### Instructions for the task
Identify the lines that contain the word "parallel", then copy them.

Items listed in a dataset
= = = = =
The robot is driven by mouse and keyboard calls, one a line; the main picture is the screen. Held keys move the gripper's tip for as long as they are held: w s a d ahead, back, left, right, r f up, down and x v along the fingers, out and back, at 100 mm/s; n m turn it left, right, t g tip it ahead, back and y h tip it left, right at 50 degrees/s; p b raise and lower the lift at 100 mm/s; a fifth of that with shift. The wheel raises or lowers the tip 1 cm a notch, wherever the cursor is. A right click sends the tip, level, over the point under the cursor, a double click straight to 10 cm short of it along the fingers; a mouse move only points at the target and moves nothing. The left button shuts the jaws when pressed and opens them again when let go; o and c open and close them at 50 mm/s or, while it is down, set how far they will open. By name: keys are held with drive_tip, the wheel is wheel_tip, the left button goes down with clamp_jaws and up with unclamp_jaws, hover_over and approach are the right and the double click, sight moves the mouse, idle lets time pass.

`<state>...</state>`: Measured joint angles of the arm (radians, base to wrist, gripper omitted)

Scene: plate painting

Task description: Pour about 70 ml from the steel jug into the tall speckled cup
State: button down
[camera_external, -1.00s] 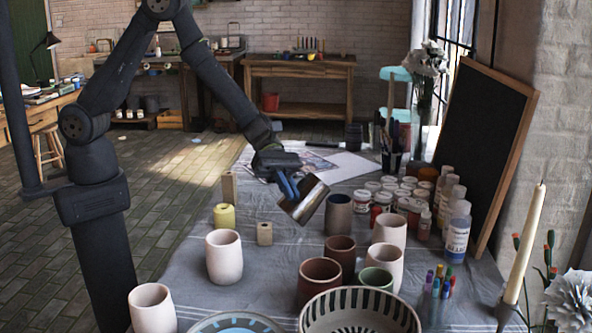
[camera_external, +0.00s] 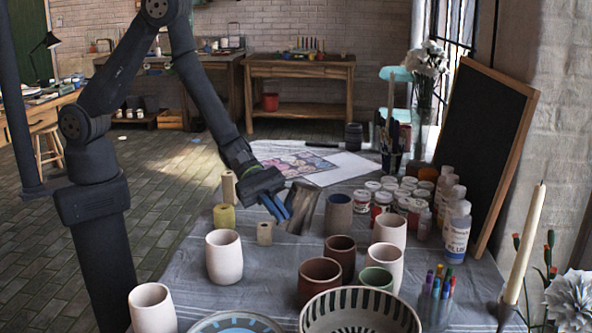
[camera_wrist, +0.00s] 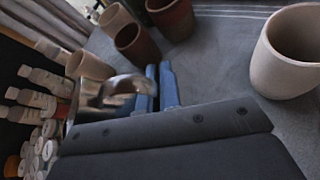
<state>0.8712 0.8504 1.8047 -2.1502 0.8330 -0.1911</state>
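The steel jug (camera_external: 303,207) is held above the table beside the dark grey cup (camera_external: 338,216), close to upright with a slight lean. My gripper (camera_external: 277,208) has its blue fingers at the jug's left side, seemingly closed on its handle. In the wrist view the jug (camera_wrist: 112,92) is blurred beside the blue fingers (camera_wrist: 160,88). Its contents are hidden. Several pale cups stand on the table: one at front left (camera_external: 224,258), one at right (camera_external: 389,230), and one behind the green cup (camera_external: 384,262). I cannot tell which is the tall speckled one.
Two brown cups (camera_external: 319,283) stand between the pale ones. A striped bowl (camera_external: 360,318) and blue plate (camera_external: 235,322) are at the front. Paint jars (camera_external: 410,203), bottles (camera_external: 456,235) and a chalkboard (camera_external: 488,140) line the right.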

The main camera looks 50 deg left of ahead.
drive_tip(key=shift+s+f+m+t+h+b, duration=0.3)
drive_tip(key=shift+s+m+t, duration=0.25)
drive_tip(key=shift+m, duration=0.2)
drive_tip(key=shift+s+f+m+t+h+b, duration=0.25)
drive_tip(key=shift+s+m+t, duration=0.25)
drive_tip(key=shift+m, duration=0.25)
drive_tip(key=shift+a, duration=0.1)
= = = = =
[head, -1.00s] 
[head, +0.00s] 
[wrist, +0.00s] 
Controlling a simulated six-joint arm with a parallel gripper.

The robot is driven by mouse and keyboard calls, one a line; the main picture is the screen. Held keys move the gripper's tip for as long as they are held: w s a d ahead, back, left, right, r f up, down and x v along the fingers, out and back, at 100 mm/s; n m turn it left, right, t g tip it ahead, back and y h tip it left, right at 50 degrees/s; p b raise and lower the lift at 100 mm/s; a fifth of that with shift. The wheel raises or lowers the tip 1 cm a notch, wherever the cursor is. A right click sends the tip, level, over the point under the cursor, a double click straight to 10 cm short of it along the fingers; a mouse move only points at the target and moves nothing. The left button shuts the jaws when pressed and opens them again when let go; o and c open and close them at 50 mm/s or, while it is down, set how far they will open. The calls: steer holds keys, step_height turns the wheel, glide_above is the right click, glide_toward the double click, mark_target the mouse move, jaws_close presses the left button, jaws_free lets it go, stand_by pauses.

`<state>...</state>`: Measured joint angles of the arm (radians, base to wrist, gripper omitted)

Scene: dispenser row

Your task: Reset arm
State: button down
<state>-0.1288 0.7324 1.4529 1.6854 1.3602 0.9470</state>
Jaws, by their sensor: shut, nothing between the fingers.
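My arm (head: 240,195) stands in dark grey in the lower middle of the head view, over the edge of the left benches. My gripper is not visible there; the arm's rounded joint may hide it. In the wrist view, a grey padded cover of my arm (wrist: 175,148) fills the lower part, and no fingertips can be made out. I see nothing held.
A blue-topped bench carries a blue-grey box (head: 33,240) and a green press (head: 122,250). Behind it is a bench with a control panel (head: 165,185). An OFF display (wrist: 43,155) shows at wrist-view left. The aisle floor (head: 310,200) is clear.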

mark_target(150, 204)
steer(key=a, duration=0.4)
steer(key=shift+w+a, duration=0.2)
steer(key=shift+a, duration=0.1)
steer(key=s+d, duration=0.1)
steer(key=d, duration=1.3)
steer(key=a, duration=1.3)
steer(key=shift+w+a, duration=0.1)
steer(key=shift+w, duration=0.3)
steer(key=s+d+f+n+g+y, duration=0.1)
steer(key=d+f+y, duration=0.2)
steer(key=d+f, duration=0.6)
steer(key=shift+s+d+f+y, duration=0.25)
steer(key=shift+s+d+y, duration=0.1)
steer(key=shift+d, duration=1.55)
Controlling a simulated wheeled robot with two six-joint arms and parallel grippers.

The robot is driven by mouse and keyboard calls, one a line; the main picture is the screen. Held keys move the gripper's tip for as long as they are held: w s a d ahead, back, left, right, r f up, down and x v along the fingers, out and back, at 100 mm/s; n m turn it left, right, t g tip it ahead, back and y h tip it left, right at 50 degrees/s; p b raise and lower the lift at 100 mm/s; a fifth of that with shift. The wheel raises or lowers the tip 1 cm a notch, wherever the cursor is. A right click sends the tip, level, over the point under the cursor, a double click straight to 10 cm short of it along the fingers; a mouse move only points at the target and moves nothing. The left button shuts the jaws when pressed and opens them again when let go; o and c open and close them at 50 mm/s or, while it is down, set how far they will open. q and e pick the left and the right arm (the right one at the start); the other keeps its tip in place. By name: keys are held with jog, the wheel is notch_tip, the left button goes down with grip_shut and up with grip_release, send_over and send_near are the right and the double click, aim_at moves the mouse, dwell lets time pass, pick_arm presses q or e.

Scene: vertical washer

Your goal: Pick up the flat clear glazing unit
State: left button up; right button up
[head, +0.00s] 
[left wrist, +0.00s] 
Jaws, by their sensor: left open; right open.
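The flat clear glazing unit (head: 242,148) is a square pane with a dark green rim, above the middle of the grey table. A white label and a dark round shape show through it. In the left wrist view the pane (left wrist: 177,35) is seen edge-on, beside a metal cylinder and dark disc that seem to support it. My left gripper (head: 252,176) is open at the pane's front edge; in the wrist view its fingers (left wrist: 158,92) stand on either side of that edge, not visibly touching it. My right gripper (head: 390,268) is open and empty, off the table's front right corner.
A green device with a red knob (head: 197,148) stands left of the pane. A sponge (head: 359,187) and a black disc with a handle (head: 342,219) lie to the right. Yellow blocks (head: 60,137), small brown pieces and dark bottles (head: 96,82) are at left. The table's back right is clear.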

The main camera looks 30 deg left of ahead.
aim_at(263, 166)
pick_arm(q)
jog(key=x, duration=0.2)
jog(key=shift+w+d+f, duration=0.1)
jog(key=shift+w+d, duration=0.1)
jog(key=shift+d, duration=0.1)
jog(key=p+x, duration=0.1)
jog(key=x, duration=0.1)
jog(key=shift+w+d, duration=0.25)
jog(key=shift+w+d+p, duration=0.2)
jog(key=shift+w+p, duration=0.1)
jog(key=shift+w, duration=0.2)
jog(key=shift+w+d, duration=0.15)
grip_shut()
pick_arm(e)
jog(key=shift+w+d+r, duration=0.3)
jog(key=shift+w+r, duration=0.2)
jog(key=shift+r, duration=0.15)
= = = = =
### Output below
Controlling a simulated six-joint arm with a parallel gripper.
Controlling a simulated wheeled robot with two six-joint arms and parallel grippers.

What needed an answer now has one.